EXERCISE REQUIREMENTS
Could you copy exactly the lines from the start of the records through the one containing "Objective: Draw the", both included, and leave out the pictures?

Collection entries
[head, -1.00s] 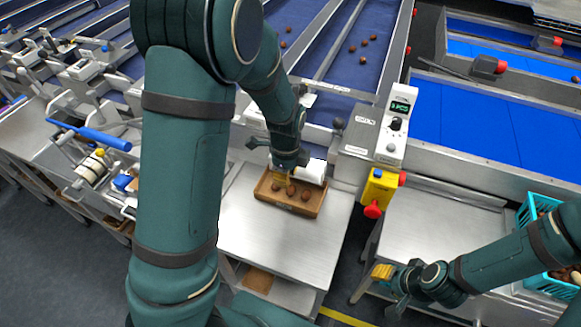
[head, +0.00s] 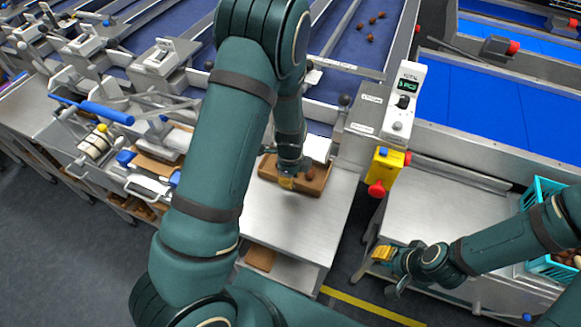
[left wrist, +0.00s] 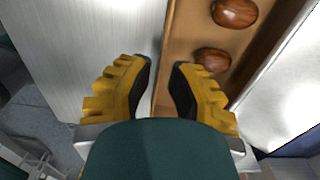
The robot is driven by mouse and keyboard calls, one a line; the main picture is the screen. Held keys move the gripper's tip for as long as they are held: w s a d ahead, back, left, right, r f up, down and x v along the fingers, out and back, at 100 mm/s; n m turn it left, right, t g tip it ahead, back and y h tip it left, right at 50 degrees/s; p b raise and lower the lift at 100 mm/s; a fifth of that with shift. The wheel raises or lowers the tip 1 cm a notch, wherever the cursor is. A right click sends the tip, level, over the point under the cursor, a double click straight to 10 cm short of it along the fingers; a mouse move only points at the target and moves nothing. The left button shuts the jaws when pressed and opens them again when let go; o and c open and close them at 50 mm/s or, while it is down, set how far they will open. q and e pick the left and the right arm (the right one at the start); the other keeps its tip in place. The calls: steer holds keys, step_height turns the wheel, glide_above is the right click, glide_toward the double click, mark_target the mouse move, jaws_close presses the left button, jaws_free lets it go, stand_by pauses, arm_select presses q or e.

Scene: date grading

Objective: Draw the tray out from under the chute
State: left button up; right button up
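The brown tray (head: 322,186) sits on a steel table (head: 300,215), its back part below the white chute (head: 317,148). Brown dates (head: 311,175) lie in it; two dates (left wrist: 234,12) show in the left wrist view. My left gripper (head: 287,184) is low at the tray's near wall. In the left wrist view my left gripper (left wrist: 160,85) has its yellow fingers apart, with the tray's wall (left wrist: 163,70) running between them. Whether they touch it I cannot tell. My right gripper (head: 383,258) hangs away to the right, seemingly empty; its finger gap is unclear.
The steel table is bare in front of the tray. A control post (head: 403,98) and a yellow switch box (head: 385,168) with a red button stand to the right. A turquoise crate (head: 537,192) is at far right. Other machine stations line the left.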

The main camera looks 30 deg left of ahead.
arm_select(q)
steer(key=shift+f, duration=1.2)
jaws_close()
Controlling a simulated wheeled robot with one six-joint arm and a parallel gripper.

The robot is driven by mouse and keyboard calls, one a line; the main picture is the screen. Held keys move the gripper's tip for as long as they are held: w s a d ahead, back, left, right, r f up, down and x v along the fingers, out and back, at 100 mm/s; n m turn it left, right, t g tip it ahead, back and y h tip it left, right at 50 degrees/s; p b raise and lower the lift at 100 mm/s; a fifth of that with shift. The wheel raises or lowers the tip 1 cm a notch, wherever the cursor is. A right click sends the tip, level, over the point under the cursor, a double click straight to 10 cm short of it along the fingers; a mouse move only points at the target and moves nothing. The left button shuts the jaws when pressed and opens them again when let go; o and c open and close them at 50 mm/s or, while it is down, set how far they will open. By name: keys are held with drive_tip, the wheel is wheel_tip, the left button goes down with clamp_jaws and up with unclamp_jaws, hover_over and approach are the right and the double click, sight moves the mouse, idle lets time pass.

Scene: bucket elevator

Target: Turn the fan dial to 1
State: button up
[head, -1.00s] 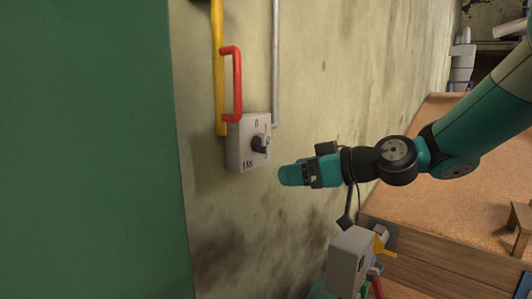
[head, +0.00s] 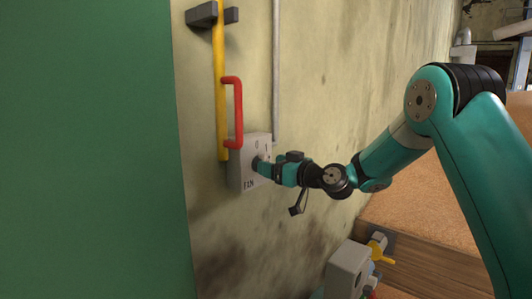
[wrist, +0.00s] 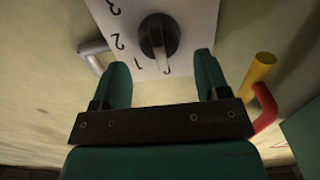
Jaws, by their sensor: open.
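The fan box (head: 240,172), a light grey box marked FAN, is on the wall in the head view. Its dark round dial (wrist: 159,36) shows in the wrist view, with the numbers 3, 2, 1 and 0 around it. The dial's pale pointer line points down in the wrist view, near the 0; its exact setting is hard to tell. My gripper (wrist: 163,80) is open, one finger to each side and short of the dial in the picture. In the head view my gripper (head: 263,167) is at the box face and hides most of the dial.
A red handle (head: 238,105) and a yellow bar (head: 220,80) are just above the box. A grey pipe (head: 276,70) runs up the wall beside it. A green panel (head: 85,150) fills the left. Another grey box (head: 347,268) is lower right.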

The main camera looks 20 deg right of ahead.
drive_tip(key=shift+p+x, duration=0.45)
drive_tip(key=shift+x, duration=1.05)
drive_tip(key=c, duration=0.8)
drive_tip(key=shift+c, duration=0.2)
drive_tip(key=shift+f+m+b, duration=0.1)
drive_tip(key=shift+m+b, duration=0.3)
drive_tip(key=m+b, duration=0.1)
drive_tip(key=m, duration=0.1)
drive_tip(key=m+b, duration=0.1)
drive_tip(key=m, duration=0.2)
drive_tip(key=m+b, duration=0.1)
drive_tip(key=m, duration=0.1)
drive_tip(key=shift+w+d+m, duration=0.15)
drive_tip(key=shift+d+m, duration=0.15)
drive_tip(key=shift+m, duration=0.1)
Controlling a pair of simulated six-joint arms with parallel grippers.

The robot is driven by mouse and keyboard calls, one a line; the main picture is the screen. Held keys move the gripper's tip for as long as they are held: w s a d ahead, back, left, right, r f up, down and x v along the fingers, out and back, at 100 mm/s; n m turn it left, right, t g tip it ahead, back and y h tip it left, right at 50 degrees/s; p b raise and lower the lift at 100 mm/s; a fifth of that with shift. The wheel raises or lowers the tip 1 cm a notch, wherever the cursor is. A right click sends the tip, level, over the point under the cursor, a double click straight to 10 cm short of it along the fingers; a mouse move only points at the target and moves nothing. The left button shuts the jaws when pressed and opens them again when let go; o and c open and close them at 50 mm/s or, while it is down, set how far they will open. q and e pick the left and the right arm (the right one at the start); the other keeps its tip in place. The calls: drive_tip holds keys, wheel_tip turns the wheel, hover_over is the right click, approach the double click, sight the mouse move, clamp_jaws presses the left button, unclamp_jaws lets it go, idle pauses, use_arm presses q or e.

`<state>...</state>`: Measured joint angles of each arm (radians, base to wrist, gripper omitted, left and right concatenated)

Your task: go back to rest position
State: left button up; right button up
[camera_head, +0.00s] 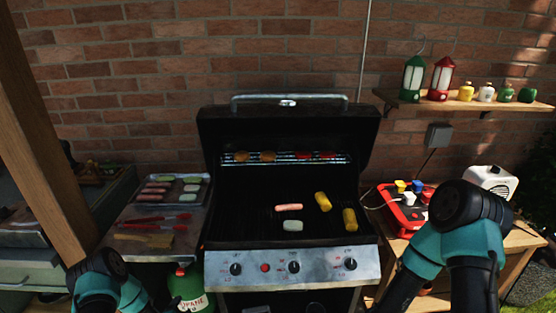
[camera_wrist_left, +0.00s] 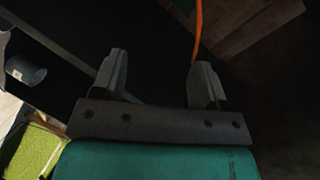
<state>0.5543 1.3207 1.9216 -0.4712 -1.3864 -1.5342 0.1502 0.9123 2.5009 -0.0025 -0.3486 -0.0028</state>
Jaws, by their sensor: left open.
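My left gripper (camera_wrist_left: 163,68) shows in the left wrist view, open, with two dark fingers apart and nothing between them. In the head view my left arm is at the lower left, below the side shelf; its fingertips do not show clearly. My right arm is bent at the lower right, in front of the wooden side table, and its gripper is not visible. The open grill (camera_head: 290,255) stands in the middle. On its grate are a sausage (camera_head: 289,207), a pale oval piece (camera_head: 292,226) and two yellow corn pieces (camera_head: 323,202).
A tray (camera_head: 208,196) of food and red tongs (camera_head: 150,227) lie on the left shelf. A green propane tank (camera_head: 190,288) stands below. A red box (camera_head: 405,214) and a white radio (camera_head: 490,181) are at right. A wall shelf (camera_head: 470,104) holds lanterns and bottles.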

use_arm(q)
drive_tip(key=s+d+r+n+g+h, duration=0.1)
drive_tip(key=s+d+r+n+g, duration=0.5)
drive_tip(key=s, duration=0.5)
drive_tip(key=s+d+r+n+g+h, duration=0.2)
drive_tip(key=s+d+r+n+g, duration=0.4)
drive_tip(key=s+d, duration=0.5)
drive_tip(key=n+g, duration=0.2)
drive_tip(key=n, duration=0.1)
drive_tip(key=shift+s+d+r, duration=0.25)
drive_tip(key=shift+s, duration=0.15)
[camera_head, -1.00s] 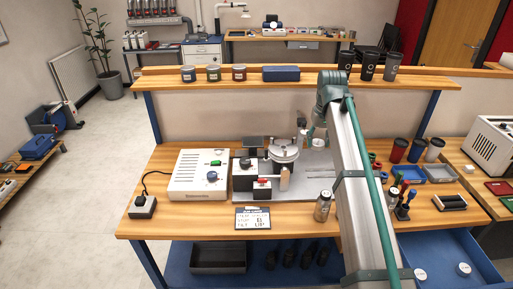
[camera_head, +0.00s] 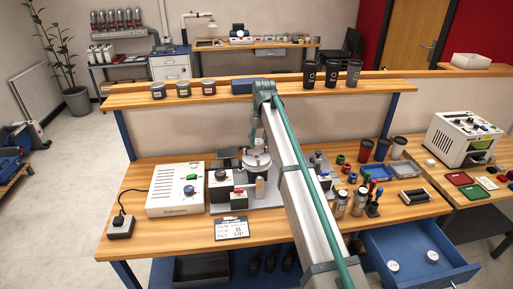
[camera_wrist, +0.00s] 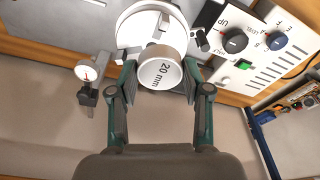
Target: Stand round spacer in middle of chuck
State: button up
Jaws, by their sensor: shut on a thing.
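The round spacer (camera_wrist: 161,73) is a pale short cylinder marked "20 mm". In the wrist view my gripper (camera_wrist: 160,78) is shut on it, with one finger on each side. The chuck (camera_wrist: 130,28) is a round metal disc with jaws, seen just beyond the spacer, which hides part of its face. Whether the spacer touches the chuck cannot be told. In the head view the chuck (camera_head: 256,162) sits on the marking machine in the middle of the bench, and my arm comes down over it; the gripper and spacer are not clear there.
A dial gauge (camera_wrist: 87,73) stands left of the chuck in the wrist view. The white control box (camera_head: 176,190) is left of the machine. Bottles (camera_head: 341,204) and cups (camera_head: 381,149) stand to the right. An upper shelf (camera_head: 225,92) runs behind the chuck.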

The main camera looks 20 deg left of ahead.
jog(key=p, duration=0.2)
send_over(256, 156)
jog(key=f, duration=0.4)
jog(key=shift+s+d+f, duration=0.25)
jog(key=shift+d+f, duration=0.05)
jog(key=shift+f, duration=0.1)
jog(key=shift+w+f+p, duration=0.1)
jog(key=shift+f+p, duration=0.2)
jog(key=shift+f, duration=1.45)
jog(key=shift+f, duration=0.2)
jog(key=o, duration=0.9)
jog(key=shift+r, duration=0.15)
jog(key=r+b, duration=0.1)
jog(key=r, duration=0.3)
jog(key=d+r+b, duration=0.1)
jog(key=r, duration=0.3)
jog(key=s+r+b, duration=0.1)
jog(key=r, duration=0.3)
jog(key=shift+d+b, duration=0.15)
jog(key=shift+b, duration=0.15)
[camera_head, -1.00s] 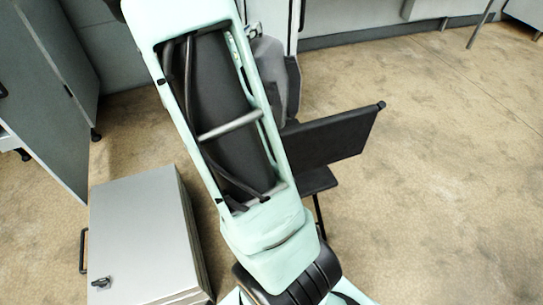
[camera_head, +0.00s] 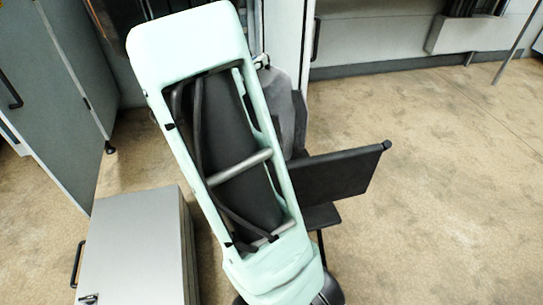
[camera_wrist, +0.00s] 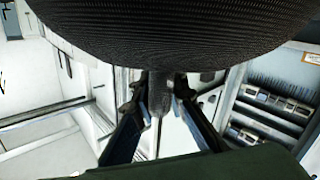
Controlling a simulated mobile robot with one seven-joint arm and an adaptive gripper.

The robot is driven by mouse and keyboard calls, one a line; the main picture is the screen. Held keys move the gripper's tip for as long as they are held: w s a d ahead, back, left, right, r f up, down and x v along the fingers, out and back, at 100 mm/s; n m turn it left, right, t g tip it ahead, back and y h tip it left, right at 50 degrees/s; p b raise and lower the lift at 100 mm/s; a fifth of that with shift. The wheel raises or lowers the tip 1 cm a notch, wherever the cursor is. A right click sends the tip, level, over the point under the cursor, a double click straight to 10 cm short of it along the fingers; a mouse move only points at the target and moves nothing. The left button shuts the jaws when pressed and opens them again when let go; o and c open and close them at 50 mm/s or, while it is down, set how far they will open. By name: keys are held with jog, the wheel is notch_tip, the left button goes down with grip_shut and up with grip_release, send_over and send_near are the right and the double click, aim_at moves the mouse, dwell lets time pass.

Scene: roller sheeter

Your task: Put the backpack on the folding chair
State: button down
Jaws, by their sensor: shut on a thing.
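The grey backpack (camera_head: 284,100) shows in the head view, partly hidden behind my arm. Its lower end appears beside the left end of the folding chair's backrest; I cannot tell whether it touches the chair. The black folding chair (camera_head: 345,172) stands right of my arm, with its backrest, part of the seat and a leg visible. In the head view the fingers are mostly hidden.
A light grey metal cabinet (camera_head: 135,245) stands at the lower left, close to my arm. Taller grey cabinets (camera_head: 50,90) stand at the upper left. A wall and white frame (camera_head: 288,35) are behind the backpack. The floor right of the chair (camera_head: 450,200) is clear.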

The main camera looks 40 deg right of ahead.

ANSWER TO THE TASK
[head, -1.00s] 
[head, +0.00s] 
[left wrist, +0.00s] 
The robot is driven by mouse and keyboard calls, one a line; the main picture is the screen. Held keys move the gripper's tip for as long as they are held: w s a d ahead, back, left, right, r f up, down and x v along the fingers, out and back, at 100 mm/s; n m turn it left, right, t g tip it ahead, back and y h tip it left, right at 50 degrees/s; p b raise and lower the lift at 100 mm/s; a fifth of that with shift. The wheel raises or lowers the tip 1 cm a notch, wherever the cursor is. A right click sends the tip, level, over the point under the cursor, a double click straight to 10 cm short of it along the fingers; a mouse move only points at the target and moves nothing. The left button shuts the jaws when pressed and opens them again when let go; o and c open and close them at 50 mm/s or, while it is down, set how far they will open. q and e pick the left and the right arm (the right one at the start); the other keeps its tip in place. The calls: steer holds keys, step_height turns the wheel, glide_above is the right click, glide_toward the double click, mark_target the mouse move, jaws_close presses the left button, jaws_free lets it go, stand_by pauses, arm_select presses q or e.

Scene: date grading

Objective: Draw the tray out from under the chute

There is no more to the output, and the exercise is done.